▶ [CHALLENGE] Wherever a line in the data below holds "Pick", copy that line.

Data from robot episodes

··········

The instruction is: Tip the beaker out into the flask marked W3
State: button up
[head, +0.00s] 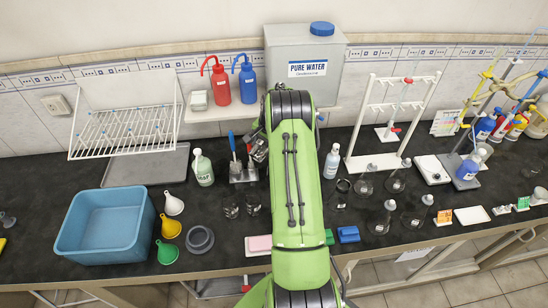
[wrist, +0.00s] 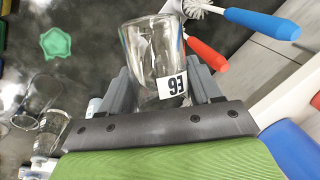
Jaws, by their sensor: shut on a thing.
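My gripper (wrist: 163,92) is shut on a clear glass beaker (wrist: 148,48), with a grey finger on each side. The beaker has a white label with dark characters, like "93" or "E6", in the wrist view. I cannot tell whether it holds liquid. In the head view my green arm hides the beaker and most of the gripper. Several clear conical flasks stand right of my arm, such as a back one (head: 365,187), another back one (head: 396,182), a front one (head: 381,222) and a right one (head: 417,217). No W3 mark is readable.
Two glass vessels (head: 231,208) stand left of my arm, near a brush stand (head: 243,174).

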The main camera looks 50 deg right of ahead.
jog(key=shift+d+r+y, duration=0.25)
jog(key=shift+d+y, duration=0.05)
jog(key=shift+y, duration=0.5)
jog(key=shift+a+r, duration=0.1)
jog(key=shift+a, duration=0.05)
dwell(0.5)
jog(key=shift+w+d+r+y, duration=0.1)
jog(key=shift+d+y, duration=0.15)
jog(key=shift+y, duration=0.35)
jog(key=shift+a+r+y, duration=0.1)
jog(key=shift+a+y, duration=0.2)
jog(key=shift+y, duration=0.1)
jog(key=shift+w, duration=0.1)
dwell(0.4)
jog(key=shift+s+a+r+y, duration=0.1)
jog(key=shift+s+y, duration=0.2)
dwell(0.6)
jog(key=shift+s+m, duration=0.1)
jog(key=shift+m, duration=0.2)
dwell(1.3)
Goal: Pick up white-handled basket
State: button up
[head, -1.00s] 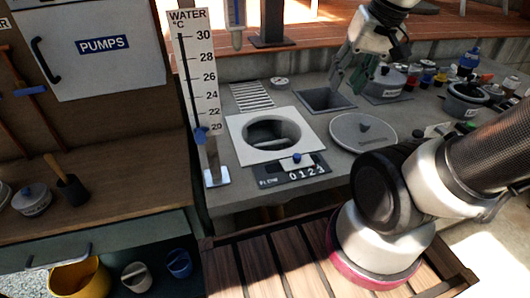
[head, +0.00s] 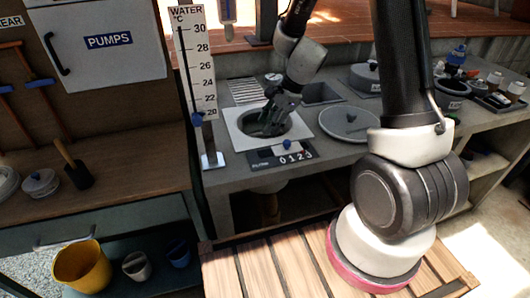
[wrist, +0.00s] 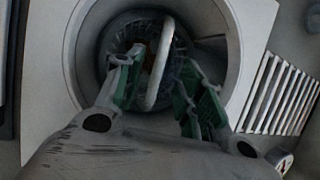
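The basket (wrist: 120,30) sits down in a round opening in a pale square plate (head: 236,123). Its white arched handle (wrist: 165,42) runs upright across the middle of the wrist view. My gripper (head: 268,124) reaches down into the opening. In the wrist view, my gripper (wrist: 160,80) is open, with one green-padded finger on each side of the handle. A gap shows between the handle and each finger. The basket's lower part is dark and partly hidden by the fingers. In the head view my gripper hides the basket.
A slatted grate (head: 246,91), a square recess (head: 322,94) and a round grey lid (head: 350,123) surround the opening. A 0-to-3 slider panel (head: 284,154) lies in front. A tall water gauge (head: 194,65) stands left. Pots and bottles crowd the right.

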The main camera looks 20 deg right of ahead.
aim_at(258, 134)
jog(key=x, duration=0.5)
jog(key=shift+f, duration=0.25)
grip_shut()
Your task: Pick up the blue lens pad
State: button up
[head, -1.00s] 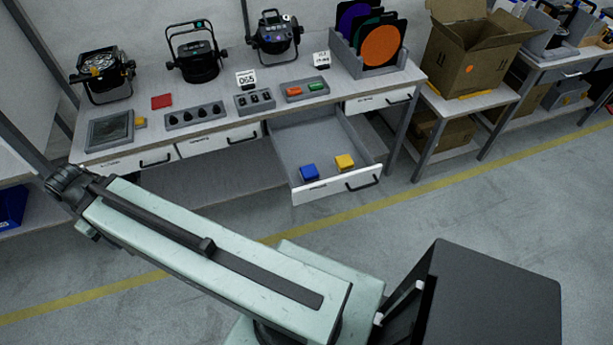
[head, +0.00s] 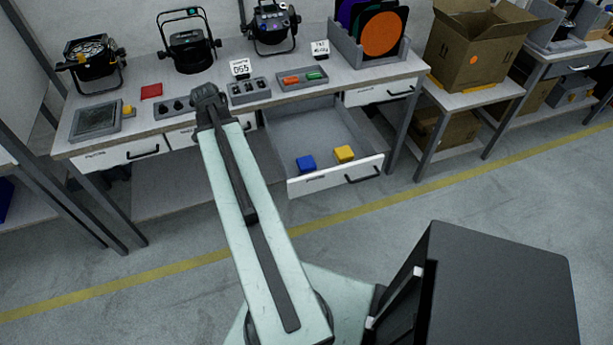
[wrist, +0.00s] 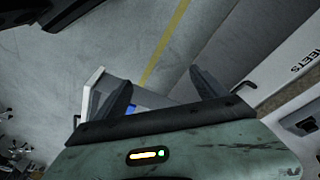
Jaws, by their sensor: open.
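The blue lens pad (head: 306,163) is a small blue block lying in the open drawer (head: 322,128), near its front left corner. A yellow block (head: 344,154) lies to its right in the same drawer. In the wrist view, a small patch of blue (wrist: 131,109) shows beside one finger; the rest is hidden by my gripper. My gripper (wrist: 163,85) is open, with nothing seen between its two dark fingers. In the head view, my arm's far end is left of the drawer, near the table's front edge, and the fingers cannot be made out.
The table top holds several lamps, a red pad (head: 151,91), grey trays and a rack with an orange disc (head: 383,34). A cardboard box (head: 474,50) stands on the right-hand table. The drawer's white front (head: 318,182) juts over clear floor.

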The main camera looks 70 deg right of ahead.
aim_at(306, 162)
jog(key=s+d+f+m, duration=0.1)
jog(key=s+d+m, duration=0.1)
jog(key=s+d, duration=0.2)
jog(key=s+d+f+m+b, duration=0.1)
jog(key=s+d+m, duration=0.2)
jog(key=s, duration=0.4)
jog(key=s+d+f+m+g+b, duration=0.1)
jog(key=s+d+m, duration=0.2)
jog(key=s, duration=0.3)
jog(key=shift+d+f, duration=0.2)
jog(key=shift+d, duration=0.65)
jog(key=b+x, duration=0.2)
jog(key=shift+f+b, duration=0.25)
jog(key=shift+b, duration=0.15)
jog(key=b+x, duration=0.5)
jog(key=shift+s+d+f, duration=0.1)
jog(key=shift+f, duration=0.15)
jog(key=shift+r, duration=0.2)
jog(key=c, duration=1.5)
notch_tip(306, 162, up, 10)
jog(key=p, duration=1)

··········

▶ [COMPLETE OUTPUT]
Goal: Pick up white-handled basket
Your task: Pick up the blue lens pad

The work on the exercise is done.